Unsupervised Learning

  • ML refers to methods using only features as unsupervised learning. The structure of the underlying data can teach you about its data generating process
  • Key: uncover and interpret latent variables using statistics coupled with assumptions from economic theory. There is theory beyond all interpretation

Principle Components

Principle Components and Factor Analysis

  • Another application of eigenvalues is dimension reduction, which simplifies features by uncovering latent variables. Unsupervised
  • One technique is Principle Components Analysis (PCA), which uncovers latent variables that capture the primary directions of variation in the underlying data
    • May allow mapping data into a lower-dimensional, uncorrelated features
    • Uses Singular Value Decomposition (SVD) - a generalization of eigendecomposition to non-square matrices
  • Given a matrix \(X \in \mathbb{R}^{N \times M}\), can we find a lower-dimensional representation \(Z \in \mathbb{R}^{N \times L}\) for \(L < M\) that captures the most variation in \(X\)?
  • The goal is to invert the \(X\) data to find the \(Z\)—and provide a mapping to reduce the dimensionality for future data.

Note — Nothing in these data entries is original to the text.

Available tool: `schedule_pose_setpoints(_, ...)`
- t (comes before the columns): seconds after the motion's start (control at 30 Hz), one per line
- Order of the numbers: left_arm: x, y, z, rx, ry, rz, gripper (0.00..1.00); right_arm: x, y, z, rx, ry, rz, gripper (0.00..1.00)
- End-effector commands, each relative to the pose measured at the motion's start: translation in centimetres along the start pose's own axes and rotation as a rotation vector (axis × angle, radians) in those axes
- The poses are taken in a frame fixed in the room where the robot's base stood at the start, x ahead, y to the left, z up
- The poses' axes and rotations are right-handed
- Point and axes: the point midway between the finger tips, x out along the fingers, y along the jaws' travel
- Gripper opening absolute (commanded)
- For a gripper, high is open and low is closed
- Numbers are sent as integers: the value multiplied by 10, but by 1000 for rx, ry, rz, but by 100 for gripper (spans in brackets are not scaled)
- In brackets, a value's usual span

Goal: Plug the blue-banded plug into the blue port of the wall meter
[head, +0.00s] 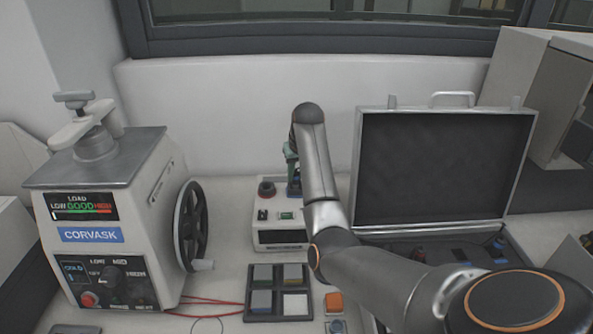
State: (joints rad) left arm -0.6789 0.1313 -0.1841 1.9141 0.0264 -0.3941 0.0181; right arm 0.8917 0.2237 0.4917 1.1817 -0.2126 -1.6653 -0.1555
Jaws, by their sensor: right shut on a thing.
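My right arm (315,160) reaches in from the lower right, and its far end stands in front of the wall behind the bench. My right gripper is hidden behind that arm end, so its fingers are not clear; it is shut on something I cannot make out. A small green and blue part (292,165) shows just left of the arm, above a white box; I cannot tell what it belongs to. I cannot make out the blue-banded plug, the wall meter or its blue port. My left gripper is not in view.
The CORVASK press (95,225) with a handwheel (192,225) stands left. A white box (280,238) with a red knob stands centre. A tray (249,303) of square blocks lies in front. An open case (440,219) holding small red and blue items stands right.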

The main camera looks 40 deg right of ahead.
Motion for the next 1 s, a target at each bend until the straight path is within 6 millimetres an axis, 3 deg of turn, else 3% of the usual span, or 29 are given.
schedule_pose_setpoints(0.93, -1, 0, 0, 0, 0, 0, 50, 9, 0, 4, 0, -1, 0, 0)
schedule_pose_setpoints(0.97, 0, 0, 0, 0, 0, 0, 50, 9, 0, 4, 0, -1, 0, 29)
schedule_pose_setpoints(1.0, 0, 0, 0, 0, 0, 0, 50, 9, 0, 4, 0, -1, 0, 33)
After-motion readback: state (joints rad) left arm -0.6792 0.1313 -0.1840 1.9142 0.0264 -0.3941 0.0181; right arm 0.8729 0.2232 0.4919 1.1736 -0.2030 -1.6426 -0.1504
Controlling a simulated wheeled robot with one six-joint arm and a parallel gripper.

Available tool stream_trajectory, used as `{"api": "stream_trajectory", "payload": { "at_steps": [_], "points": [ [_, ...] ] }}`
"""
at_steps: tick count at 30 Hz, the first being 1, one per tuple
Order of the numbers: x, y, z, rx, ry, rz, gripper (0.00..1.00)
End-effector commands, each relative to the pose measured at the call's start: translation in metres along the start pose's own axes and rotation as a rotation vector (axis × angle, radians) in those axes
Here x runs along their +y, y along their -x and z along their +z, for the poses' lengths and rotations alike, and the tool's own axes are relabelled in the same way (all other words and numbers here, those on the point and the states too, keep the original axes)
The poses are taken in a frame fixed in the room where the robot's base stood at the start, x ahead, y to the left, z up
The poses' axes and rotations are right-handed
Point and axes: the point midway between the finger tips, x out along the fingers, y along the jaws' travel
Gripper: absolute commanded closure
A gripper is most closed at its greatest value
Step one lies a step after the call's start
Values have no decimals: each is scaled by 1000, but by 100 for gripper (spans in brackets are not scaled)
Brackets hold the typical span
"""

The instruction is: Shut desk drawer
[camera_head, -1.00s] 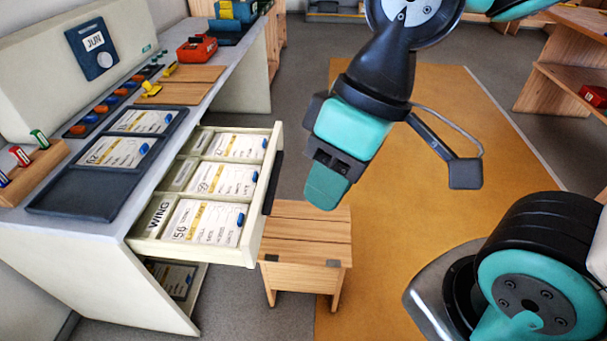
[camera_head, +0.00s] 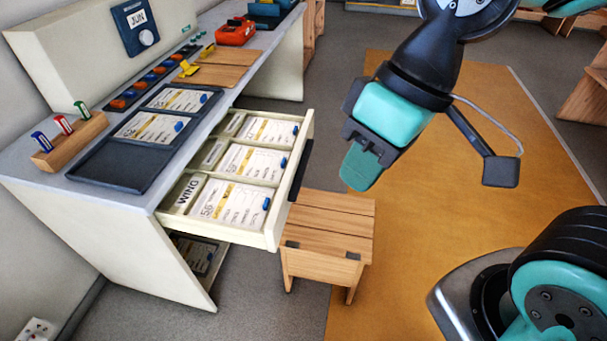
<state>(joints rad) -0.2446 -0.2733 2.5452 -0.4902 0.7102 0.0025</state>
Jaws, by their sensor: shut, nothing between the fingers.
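The desk drawer (camera_head: 275,229) is pulled out from the white desk (camera_head: 92,228), with its front facing right. Inside it lie several cards with blue clips, and a label reads WING. A dark handle strip (camera_head: 301,170) runs along the drawer front. My gripper (camera_head: 361,167) is shut and empty, with teal fingers pointing down. In the picture it is to the right of the drawer front, apart from it.
A wooden stool (camera_head: 327,232) stands on the floor right beside the drawer front. A lower open compartment (camera_head: 200,254) shows under the drawer. The desk top holds a dark tray (camera_head: 117,167) and a red box (camera_head: 236,33).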

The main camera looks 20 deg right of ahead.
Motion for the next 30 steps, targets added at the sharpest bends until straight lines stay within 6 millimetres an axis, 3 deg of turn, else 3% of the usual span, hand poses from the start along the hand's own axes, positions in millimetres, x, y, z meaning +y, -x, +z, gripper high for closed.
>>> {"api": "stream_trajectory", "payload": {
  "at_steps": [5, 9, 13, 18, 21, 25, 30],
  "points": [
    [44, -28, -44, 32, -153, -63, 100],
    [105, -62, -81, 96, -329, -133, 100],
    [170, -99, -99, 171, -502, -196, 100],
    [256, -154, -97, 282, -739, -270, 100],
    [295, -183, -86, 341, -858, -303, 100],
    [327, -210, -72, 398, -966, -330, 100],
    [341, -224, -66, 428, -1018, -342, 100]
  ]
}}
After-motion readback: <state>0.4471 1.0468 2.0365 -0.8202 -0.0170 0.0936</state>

Singular Value Decomposition

  • Many applications of SVD (e.g., least squares, checking rank), in part because it is especially “numerically stable” (i.e., not sensitive to the roundoff errors we talked about previously)
  • One application is to find the latent variables in PCA
  • PCA can be interpreted with an eigendecomposition, but can be more confusing than just using the SVD directly.

SVD

An SVD for any \(X \in \mathbb{R}^{N\times M}\) is:

\[ X = U \Sigma V^T \]

  • The diagonal elements of \(\Sigma \in \mathbb{R}^{N\times M}\) are singular values, and there are zeros everywhere else. If \(M < N\) then there \(M\) singular values (\(\sigma_1, \ldots \sigma_M\))
    • Those singular values are also the square roots of the eigenvalues of \(X X^T\) (or \(X^T X\))
    • The number of non-zero singular values is the rank of the matrix \(X\)
  • \(U\in\mathbb{R}^{N\times N}\) and \(V \in \mathbb{R}^{M \times M}\) are orthogonal matrices
    • \(U\) is eigenvectors of \(X X^T\) and \(V\) is eigenvectors of \(X^T X\)

Decomposing the Data

A key result is that we can decompose the data into a sum of outer products of the eigenvectors and singular values. Assume ordered so that \(\sigma_1 \geq \sigma_2 \geq \ldots \geq \sigma_M\): \[ X = U \Sigma V^T = \sum_{m=1}^M \sigma_m u_m v_m^T \]

Note that

  • \(u_m \in\mathbb{R}^N\) is the \(m\)-th column of \(U\) and \(v_m \in\mathbb{R}^M\) is the \(m\)th column of \(V\)
  • So \(u_m v_m^T\) is an \(N \times M\) matrix but you can show that it is rank-1. i.e., you can decompose it into the product of two vectors.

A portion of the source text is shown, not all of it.